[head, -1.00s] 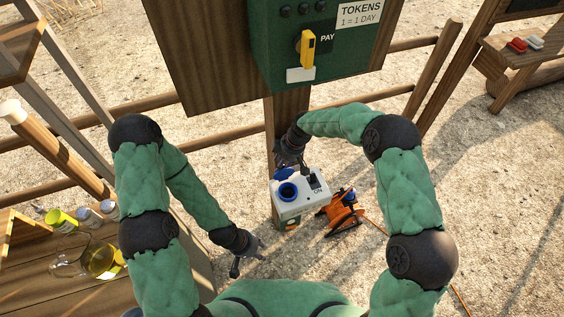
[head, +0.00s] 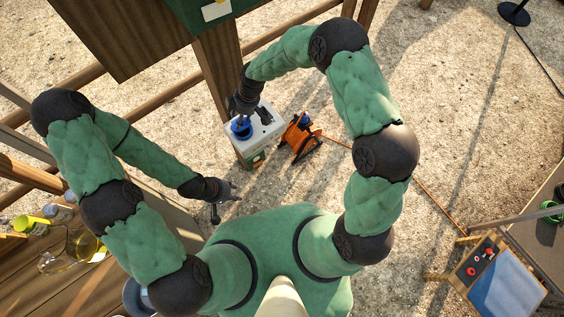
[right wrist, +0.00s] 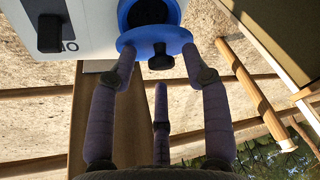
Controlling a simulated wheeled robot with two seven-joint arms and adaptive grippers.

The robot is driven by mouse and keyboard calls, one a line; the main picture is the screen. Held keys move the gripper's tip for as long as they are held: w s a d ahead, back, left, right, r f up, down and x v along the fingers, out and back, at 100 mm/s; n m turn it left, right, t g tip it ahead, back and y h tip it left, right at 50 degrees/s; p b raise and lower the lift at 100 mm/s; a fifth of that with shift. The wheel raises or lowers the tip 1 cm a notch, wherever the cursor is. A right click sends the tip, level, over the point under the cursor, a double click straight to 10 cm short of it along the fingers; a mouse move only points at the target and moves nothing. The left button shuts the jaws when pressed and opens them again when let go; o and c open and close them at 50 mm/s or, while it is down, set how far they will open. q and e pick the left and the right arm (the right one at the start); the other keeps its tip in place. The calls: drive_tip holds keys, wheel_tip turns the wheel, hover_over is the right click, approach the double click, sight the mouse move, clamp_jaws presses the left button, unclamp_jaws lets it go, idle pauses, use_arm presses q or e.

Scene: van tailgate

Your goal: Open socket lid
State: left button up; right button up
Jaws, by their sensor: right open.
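In the right wrist view, the socket's blue ring (right wrist: 124,14) surrounds a dark opening. The blue lid (right wrist: 143,38) is swung away from that opening, with a black knob below it. My right gripper (right wrist: 159,54) is open, its fingertips close to the lid's two sides; contact is unclear. My left gripper (head: 227,197) is apart from the box, its fingers spread and empty.
An orange cable reel (head: 300,137) stands right of the box, its cable running to the lower right. A wooden bench (head: 40,285) with jars is at lower left. A black switch (right wrist: 50,33) is on the box. Open gravel lies right of the reel.

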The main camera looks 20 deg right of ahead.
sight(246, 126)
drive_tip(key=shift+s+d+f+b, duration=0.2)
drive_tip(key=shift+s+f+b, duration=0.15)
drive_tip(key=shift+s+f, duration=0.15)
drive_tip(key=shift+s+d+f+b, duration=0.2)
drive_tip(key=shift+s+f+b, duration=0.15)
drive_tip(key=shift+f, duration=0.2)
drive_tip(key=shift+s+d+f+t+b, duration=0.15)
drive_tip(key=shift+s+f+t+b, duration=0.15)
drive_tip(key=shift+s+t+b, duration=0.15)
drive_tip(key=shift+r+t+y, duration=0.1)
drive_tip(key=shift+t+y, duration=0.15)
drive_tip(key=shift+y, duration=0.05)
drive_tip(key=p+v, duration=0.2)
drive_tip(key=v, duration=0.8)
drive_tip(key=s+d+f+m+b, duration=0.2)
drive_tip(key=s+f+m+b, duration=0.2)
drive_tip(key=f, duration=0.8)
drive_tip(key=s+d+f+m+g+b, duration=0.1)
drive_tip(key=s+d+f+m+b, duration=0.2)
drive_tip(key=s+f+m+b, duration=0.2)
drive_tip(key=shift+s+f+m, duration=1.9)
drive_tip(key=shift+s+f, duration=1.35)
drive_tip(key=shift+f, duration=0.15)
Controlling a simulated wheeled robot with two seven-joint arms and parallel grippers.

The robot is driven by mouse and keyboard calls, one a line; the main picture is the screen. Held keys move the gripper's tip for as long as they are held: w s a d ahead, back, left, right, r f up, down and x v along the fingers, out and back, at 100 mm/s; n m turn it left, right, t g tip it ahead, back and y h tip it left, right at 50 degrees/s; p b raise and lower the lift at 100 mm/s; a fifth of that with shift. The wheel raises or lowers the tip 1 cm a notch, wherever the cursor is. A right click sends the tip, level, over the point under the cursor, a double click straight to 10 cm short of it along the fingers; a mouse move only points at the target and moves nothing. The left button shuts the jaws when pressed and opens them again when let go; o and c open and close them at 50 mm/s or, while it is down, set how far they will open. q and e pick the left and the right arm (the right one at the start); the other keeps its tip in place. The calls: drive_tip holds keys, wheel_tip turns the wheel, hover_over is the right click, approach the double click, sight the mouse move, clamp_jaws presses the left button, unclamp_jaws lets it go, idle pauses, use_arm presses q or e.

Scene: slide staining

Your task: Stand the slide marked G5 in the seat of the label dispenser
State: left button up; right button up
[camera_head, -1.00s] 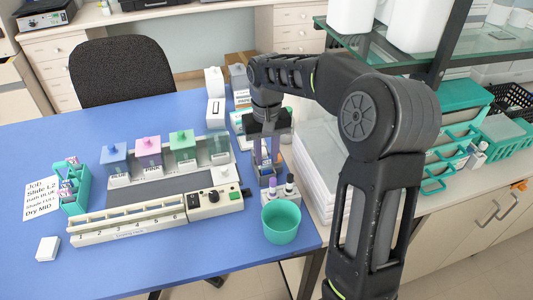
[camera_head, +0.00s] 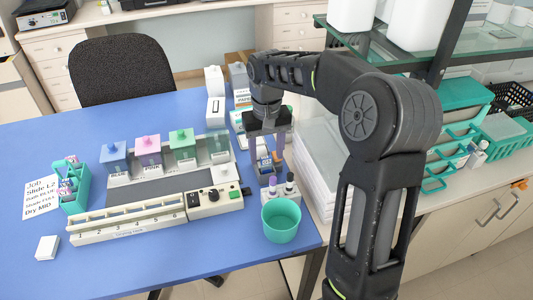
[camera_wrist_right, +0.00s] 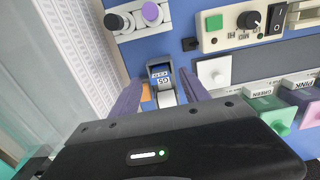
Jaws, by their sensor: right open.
# # #
Output the entries above exactly, without their pictures.

Solved exercise
[head, -1.00s] 
[head, +0.00s] 
[right wrist, +0.00s] 
Controlling a simulated wheeled robot with two seven-joint arms and adaptive grippers.

The robot is driven by mouse and keyboard calls, one a line; the main picture is the screen. Held keys move the gripper's tip for as long as they are held: w s a d ahead, back, left, right, r f up, down and x v along the fingers, out and back, at 100 mm/s; n m turn it left, right, t g tip it ahead, back and y h tip it left, right at 50 degrees/s; p b raise and lower the lift at 100 mm/s; a fifth of that with shift. The wheel raises or lowers the tip 1 cm a notch, wherever the cursor is. A right click sends the tip, level, over the point under the cursor, a double click straight to 10 cm short of it along the fingers; a mouse move only points at the target and moves nothing. The left button shuts the jaws when pressed and opens them again when let go; o and c open and close them at 50 mm/s or, while it is down, set how far they will open. q and e pick the left and the right arm (the right one at the start); the other keeps its tip in place. The calls: drive_tip holds keys, wheel_tip turns the wheel, hover_over is the right click, approach the double click, sight the mouse move, clamp_jaws presses the left button, unclamp_jaws lets it go, idle pauses, use_arm presses q or e.

Scene: van tailgate

Your goal: Open socket lid
State: left button up; right button up
Jaws, by their sensor: right open.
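In the right wrist view, the socket's blue ring (right wrist: 124,14) surrounds a dark opening. The blue lid (right wrist: 143,38) is swung away from that opening, with a black knob below it. My right gripper (right wrist: 159,54) is open, its fingertips close to the lid's two sides; contact is unclear. My left gripper (head: 227,197) is apart from the box, its fingers spread and empty.
An orange cable reel (head: 300,137) stands right of the box, its cable running to the lower right. A wooden bench (head: 40,285) with jars is at lower left. A black switch (right wrist: 50,33) is on the box. Open gravel lies right of the reel.

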The main camera looks 20 deg right of ahead.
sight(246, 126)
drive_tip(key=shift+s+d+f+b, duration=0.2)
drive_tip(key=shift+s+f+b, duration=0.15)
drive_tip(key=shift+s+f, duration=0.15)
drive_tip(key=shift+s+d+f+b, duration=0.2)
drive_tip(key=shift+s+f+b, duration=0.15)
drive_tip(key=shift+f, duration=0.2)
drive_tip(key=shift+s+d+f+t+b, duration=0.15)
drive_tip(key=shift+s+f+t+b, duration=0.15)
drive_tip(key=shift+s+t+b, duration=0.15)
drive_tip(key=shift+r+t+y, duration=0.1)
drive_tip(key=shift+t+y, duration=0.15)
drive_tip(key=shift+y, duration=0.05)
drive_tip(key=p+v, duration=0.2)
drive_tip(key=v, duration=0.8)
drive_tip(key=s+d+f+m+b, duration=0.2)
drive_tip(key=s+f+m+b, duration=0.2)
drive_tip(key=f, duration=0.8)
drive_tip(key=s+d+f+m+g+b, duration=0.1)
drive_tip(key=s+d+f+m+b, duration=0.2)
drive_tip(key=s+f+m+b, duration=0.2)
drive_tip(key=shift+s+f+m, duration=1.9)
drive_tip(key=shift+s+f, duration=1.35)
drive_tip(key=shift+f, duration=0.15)
Controlling a simulated wheeled robot with two seven-joint arms and parallel grippers.

The robot is driven by mouse and keyboard calls, one a line; the main picture is the screen. Held keys move the gripper's tip for as long as they are held: w s a d ahead, back, left, right, r f up, down and x v along the fingers, out and back, at 100 mm/s; n m turn it left, right, t g tip it ahead, back and y h tip it left, right at 50 degrees/s; p b raise and lower the lift at 100 mm/s; a fifth of that with shift. The wheel raises or lowers the tip 1 cm a notch, wherever the cursor is. A right click sends the tip, level, over the point under the cursor, a double click straight to 10 cm short of it along the fingers; a mouse move only points at the target and moves nothing. The left button shuts the jaws when pressed and opens them again when let go; o and c open and close them at 50 mm/s or, while it is down, set how far they will open. q and e pick the left and the right arm (the right one at the start); the other keeps its tip in place. The calls: drive_tip holds keys, wheel_tip turns the wheel, hover_over is the right click, approach the double click, sight the mouse move, clamp_jaws presses the left button, unclamp_jaws lets it go, idle pauses, use_arm presses q or e.

Scene: slide staining

Your task: Stand the slide marked G5 in the seat of the label dispenser
State: left button up; right button up
[camera_head, -1.00s] 
[camera_head, +0.00s] 
[camera_wrist_right, +0.00s] 
Jaws, by their sensor: right open.

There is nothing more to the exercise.